>>>>

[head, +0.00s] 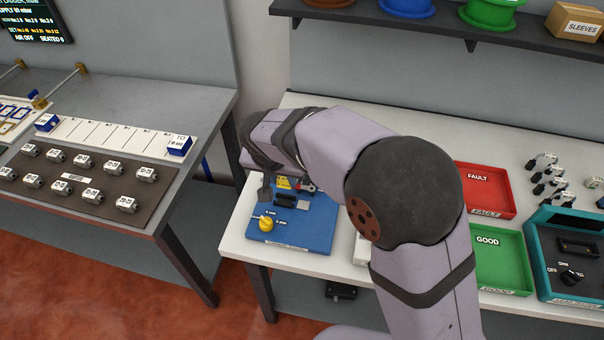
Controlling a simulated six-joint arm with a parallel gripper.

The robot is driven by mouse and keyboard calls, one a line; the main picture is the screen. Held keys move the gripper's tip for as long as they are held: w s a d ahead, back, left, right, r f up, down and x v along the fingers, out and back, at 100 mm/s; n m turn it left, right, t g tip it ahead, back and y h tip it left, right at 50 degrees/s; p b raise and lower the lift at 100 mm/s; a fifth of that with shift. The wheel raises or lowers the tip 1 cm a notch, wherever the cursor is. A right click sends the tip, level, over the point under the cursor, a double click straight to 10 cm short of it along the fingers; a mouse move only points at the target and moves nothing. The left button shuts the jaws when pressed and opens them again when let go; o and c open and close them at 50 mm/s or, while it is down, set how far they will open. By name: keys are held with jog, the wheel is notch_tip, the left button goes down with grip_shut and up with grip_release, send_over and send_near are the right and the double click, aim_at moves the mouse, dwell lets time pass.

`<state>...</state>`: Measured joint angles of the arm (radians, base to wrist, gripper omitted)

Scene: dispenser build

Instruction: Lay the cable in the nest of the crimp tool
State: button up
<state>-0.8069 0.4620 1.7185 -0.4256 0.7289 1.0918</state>
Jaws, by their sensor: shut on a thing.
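The crimp tool is a blue block (318,233) on the white bench, with a yellow knob (266,223) at its front left. Its dark nest (285,201) is near the middle of the block, and a yellow label and a small red part show behind it. My gripper (266,194) points down over the back left of the tool, beside the nest. It is shut on a thing, taken to be the cable, which I cannot make out. My arm hides the far side of the tool.
A red FAULT tray (484,174), a green GOOD tray (503,255) and a teal test box (545,262) stand to the right. Several cables with dark ends (545,178) lie beyond. A shelf (380,26) runs above. A grey bench (190,96) stands left across a gap.

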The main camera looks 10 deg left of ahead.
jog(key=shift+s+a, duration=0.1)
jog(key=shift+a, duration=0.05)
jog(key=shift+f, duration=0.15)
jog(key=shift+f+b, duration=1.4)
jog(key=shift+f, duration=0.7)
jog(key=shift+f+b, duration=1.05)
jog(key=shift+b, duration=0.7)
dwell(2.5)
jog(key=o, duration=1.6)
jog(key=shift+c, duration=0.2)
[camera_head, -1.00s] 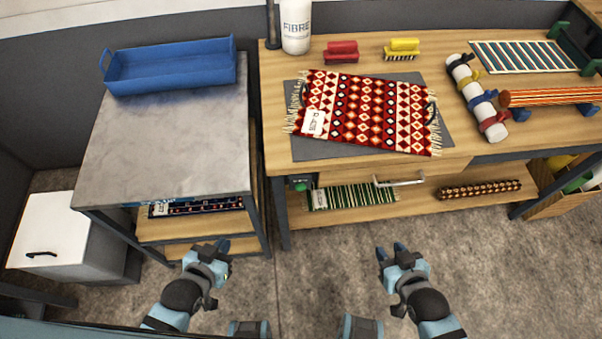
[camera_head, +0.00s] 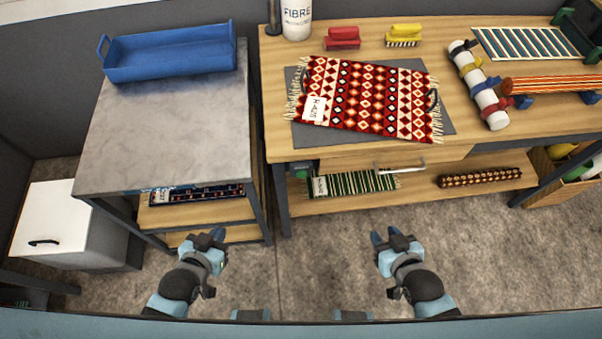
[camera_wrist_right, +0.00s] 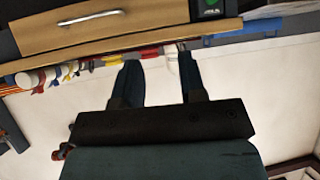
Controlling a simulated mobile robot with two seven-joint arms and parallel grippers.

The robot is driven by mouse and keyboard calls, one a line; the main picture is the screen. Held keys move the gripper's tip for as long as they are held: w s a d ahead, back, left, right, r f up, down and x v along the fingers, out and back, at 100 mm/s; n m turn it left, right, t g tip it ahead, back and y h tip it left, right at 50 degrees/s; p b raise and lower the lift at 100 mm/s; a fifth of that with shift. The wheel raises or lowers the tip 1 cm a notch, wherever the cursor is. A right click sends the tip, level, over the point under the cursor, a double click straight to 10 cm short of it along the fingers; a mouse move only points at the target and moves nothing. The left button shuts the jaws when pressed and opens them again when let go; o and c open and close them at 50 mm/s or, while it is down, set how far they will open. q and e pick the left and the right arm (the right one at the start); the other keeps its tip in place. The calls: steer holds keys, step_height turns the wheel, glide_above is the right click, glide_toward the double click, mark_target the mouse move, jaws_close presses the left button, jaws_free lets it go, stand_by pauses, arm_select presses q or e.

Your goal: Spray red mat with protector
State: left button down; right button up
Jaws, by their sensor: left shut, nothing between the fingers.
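The red patterned mat (camera_head: 375,98) with fringed ends and a white tag lies flat on a dark grey pad (camera_head: 300,141) on the wooden bench. A white bottle labelled FIBRE (camera_head: 297,18) stands upright at the bench's back left; its top is cut off by the frame. My left gripper (camera_head: 213,237) is shut and empty, low in front of the grey-topped table. My right gripper (camera_head: 389,238) is empty, in front of the bench and apart from it. Its two fingers stand apart in the right wrist view (camera_wrist_right: 158,78).
A red brush (camera_head: 342,38) and a yellow brush (camera_head: 404,35) lie behind the mat. A strapped white roll (camera_head: 483,92) lies to its right. A blue tray (camera_head: 168,52) sits on the grey-topped table (camera_head: 165,130) at left. The floor before the bench is clear.

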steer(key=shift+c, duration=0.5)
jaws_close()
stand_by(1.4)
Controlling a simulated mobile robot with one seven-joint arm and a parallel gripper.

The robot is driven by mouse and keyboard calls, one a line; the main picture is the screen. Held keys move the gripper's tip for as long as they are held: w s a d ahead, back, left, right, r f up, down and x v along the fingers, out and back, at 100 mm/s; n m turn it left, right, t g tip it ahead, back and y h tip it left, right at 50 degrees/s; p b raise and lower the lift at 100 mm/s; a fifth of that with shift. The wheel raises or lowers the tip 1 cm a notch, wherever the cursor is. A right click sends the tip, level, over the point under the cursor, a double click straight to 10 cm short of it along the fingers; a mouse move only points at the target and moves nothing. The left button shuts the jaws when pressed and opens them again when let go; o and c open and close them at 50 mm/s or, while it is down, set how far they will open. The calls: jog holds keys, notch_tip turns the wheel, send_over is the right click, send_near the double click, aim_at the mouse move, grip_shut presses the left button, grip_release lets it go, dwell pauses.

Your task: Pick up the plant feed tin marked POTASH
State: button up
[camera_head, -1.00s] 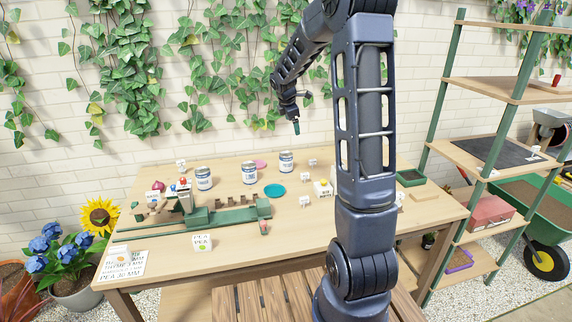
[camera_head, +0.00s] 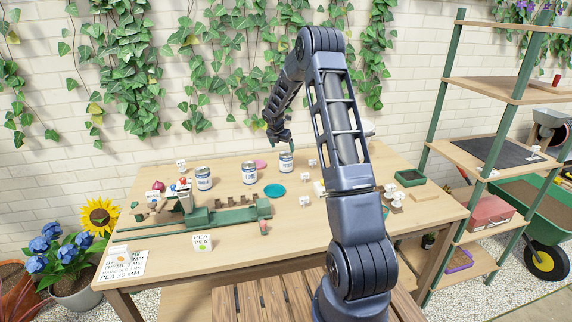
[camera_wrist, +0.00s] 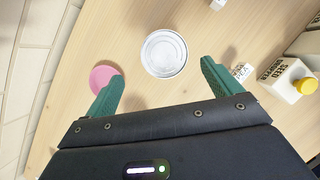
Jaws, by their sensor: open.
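Three white tins with blue labels stand upright on the table: a left tin (camera_head: 204,179), a middle tin (camera_head: 249,174) and a right tin (camera_head: 286,163). The label print is too small to tell for certain which reads POTASH. My gripper (camera_head: 282,144) is just above the right tin. In the wrist view my gripper (camera_wrist: 163,72) is open and empty, with green fingers. A round silver tin top (camera_wrist: 165,53) lies between and slightly beyond the fingertips, with space on both sides. The tin's label is hidden in that view.
A pink disc (camera_wrist: 102,77) lies beside the left finger. A small white card (camera_wrist: 241,72) and a white box with a yellow knob (camera_wrist: 293,82) are at the right. A teal disc (camera_head: 274,190) and a green fixture (camera_head: 228,214) lie nearer the front.

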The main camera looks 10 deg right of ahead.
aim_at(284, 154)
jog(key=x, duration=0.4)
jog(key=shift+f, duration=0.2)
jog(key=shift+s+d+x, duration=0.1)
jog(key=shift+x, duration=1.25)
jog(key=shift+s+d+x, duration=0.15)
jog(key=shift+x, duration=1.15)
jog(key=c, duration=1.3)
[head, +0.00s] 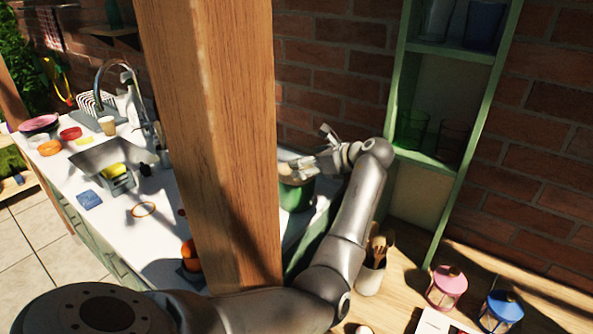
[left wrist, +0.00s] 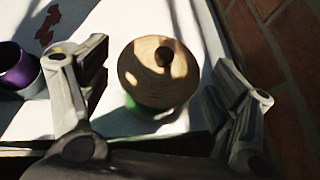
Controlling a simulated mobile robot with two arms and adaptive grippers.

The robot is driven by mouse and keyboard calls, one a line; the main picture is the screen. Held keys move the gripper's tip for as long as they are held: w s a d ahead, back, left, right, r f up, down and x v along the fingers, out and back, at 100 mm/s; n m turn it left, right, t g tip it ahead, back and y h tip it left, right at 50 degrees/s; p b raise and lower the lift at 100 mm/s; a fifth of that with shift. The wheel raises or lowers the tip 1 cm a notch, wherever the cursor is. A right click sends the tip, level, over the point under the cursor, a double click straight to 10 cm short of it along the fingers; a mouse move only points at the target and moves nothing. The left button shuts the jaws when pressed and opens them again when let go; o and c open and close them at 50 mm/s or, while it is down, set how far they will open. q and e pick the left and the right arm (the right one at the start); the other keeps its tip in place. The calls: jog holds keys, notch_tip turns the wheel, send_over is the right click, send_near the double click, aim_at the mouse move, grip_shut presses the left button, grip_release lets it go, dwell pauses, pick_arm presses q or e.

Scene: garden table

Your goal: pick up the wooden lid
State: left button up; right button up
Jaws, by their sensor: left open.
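The round wooden lid (left wrist: 143,77) with a dark brown knob (left wrist: 168,52) shows in the left wrist view. It sits on a green pot (left wrist: 145,108), mostly hidden beneath it. In the head view the green pot (head: 297,196) stands on the white counter just right of the wooden post, which partly hides it. My left gripper (head: 318,158) is over the pot and covers much of its top there. In the left wrist view my left gripper (left wrist: 160,66) is open, one finger on each side of the lid, with visible gaps. My right gripper is not in view.
A thick wooden post (head: 215,130) stands before the counter. A brick wall (head: 335,65) and green shelf (head: 425,160) are close behind and right. A utensil pot (head: 370,280) and two lanterns stand at lower right. A purple cup (left wrist: 14,68) is left of my fingers.

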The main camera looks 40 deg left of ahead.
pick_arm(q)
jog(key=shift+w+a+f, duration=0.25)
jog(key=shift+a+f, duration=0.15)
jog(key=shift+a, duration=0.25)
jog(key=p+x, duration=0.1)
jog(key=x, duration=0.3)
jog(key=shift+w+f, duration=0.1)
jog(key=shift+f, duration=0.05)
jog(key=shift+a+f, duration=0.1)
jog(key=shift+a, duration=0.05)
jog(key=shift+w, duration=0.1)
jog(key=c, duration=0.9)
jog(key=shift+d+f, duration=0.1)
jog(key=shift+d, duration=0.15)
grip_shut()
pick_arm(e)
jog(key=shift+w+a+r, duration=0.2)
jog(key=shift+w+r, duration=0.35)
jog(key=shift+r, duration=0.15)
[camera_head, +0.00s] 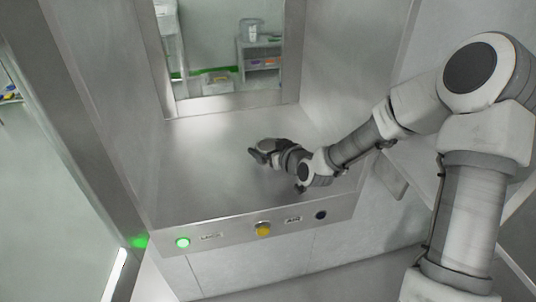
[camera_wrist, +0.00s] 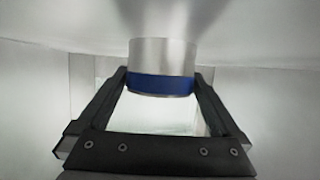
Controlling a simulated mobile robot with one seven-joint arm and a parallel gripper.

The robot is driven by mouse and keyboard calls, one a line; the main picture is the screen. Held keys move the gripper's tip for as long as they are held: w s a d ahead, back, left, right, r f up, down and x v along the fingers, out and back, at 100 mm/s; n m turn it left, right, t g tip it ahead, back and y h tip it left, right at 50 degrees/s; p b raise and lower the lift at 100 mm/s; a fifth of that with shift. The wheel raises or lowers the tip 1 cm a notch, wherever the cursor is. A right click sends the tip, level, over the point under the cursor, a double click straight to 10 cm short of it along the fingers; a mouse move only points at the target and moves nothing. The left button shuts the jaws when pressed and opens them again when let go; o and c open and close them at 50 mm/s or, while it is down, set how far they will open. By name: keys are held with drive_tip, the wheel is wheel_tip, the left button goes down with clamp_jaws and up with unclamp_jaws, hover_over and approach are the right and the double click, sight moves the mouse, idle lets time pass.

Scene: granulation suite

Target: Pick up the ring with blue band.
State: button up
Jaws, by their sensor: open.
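The ring with blue band (camera_wrist: 162,58) shows in the wrist view as a short silvery metal cylinder with a dark blue band around its edge nearest my gripper. It sits at the top middle of that view, between or just beyond the fingertips. My gripper (camera_wrist: 162,82) is open, with one black finger on each side of the ring. I cannot tell whether either finger touches it. In the head view my gripper (camera_head: 258,154) is low over the metal shelf (camera_head: 205,165). The ring cannot be made out there; my gripper and wrist may hide it.
The shelf has metal walls on both sides and a window opening (camera_head: 225,105) at the back. Its front edge carries a lit green button (camera_head: 183,242), a yellow button (camera_head: 263,229) and a dark button (camera_head: 321,214). The shelf left of my gripper is bare.

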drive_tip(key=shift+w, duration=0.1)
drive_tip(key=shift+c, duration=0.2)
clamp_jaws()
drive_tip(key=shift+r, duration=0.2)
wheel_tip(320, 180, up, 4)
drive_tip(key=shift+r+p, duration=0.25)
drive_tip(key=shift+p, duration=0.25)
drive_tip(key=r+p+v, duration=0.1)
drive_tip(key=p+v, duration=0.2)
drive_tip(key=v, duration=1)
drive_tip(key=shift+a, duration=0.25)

<<<<

_Written exercise:_
Look above for the line with "[left wrist, +0.00s]" and the line with "State: left button up; right button up"; set down those two lines and all lines between them exactly, without pictures and without anything else.

_The reply:_
[left wrist, +0.00s] 
Controlling a simulated mobile robot with two arms and adaptive grippers.

The robot is driven by mouse and keyboard calls, one a line; the main picture is the screen. Held keys move the gripper's tip for as long as they are held: w s a d ahead, back, left, right, r f up, down and x v along the fingers, out and back, at 100 mm/s; n m turn it left, right, t g tip it ahead, back and y h tip it left, right at 50 degrees/s; p b raise and lower the lift at 100 mm/s; a fifth of that with shift. The wheel raises or lowers the tip 1 cm a notch, wherever the cursor is. A right click sends the tip, level, over the point under the cursor, a double click straight to 10 cm short of it along the fingers; a mouse move only points at the target and moves nothing. The left button shuts the jaws when pressed and opens them again when let go; o and c open and close them at 50 mm/s or, while it is down, set how far they will open. q and e pick the left and the right arm (the right one at the start); the other keeps its tip in place. The calls: jog holds keys, notch_tip turns the wheel, send_over is the right click, send_near the double click, aim_at the mouse move, grip_shut presses the left button, grip_release lets it go, dwell pauses, pick_arm presses q or e.

Scene: garden table

Your goal: pick up the wooden lid
State: left button up; right button up

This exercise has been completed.